Ditemui secara terpisah, Sekretaris Jenderal Gabungan Pengusaha Kelapa Sawit Indonesia (Gapki) Kanya Lakshmi Sidarta mengatakan hal senada. Ia menyampaikan, ada kekhawatiran terkait pencabutan Permendag Nomor 54 Tahun 2015 yang secara tidak langsung akan menambah beban kerja Bea dan Cukai.
”Memang secara waktu, dengan tidak adanya proses verifikasi oleh surveyor, maka dapat menghemat hingga satu minggu. Namun, kekhawatiran kami adalah akan terjadi penumpukan di Bea dan Cukai jika tidak ada petugas tambahan,” kata Lakshmi.

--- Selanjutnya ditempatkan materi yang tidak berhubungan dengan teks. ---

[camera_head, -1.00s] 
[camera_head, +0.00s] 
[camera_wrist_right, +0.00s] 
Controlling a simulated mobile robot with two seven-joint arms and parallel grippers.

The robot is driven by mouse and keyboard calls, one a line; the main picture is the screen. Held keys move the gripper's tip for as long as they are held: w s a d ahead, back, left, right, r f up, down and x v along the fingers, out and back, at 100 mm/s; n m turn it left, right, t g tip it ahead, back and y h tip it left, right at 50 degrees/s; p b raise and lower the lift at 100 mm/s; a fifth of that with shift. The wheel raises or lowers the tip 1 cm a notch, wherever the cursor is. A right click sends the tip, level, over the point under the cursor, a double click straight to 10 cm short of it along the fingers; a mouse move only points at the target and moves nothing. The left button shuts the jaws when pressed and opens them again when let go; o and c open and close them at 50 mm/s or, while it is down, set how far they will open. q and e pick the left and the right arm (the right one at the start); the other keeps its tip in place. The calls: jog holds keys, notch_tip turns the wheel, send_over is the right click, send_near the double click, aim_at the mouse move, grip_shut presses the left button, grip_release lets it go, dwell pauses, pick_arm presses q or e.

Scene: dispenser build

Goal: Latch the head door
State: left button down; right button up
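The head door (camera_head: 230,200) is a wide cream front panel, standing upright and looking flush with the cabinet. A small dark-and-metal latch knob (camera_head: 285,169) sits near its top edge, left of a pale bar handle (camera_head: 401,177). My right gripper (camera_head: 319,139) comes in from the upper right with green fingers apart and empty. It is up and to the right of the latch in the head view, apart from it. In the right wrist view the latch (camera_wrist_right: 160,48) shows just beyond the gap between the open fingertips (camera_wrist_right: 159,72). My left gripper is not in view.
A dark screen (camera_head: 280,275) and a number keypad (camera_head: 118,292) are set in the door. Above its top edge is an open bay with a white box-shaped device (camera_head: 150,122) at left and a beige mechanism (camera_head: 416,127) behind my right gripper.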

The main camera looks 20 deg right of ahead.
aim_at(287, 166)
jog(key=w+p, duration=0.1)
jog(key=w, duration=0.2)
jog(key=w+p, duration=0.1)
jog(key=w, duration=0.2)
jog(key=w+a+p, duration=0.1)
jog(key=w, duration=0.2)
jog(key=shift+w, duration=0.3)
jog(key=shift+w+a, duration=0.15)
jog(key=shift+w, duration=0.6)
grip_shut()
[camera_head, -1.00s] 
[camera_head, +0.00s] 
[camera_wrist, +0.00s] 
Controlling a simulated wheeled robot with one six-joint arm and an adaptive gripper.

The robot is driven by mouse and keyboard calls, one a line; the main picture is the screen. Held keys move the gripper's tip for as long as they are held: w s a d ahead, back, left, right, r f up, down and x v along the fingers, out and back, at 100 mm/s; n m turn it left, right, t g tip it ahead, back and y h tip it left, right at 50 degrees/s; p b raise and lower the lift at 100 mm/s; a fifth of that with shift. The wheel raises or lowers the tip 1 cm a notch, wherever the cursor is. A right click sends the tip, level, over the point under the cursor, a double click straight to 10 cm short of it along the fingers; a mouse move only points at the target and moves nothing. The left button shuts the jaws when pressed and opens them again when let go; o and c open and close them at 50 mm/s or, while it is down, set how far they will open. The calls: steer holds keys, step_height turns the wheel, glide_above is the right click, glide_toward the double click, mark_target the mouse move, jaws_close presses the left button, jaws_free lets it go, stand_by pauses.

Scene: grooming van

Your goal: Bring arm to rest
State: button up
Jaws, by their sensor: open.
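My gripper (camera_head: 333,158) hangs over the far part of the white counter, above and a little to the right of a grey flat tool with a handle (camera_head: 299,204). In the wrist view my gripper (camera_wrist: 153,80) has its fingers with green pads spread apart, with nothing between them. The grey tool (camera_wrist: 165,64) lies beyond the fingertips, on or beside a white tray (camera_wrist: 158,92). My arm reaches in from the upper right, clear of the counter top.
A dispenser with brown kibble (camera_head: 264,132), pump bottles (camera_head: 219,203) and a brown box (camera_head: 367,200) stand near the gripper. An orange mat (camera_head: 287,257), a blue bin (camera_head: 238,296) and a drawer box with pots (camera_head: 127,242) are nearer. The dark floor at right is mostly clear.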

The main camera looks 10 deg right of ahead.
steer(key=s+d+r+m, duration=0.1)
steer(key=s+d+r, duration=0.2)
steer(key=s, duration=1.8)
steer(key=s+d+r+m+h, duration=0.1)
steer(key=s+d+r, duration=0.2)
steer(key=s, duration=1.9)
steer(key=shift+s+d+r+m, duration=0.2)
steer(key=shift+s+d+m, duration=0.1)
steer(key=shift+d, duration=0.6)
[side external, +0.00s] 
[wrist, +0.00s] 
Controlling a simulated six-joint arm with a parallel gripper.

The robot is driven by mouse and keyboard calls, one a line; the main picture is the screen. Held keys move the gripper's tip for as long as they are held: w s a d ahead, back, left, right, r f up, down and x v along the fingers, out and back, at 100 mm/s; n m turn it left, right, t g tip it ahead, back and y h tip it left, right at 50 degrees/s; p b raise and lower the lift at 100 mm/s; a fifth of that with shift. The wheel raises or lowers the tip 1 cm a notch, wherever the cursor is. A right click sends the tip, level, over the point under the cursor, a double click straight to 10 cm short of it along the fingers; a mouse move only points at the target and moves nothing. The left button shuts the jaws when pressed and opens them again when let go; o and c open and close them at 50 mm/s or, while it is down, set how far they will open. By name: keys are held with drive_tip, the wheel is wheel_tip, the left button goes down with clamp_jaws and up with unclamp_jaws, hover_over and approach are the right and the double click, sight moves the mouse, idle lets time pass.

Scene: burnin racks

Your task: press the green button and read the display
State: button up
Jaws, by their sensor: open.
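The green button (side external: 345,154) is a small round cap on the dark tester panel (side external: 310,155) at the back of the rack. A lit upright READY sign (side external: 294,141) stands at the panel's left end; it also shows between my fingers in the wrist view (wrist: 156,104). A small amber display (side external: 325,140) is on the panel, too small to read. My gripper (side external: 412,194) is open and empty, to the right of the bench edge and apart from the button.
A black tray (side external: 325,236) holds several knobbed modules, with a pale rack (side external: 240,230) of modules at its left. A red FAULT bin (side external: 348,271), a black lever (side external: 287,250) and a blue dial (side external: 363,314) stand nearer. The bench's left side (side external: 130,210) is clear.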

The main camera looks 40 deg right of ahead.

Memang secara waktu, dengan tidak adanya proses verifikasi oleh surveyor, maka dapat menghemat hingga satu minggu. Namun, kekhawatiran kami adalah akan terjadi penumpukan di Bea dan Cukai jika tidak ada petugas tambahan.
Sebab, penelusuran teknis yang awalnya telah dilakukan surveyor, kini semua dibebankan kepada Bea dan Cukai. Maka, bukan hal yang tidak mungkin akan terjadi penumpukan di pelabuhan karena Bea dan Cukai harus memeriksa secara menyeluruh dan lebih rinci.
”Sejak diterapkan pada 28 Februari 2019, saya belum dengar keluhan dari pelaku usaha maupun pembeli. Mayoritas dari pemain besar tetap tidak mau mengubah pola selama ini, yaitu melakukan verifikasi oleh surveyor karena tahap itu tetap diminta oleh pembeli,” tutur Lakshmi.
Mayoritas dari pemain besar tetap tidak mau mengubah pola selama ini, yaitu melakukan verifikasi oleh surveyor karena tahap itu tetap diminta oleh pembeli.
Secara umum, Lakshmi menyatakan, sebenarnya perubahan aturan tidak terlalu berdampak karena para pembeli tetap mensyaratkan untuk menggunakan surveyor. Maka, ini merupakan pekerjaan bersama, mengapa para pembeli lebih percaya kepada surveyor dibandingkan pemerintah. (SHARON PATRICIA)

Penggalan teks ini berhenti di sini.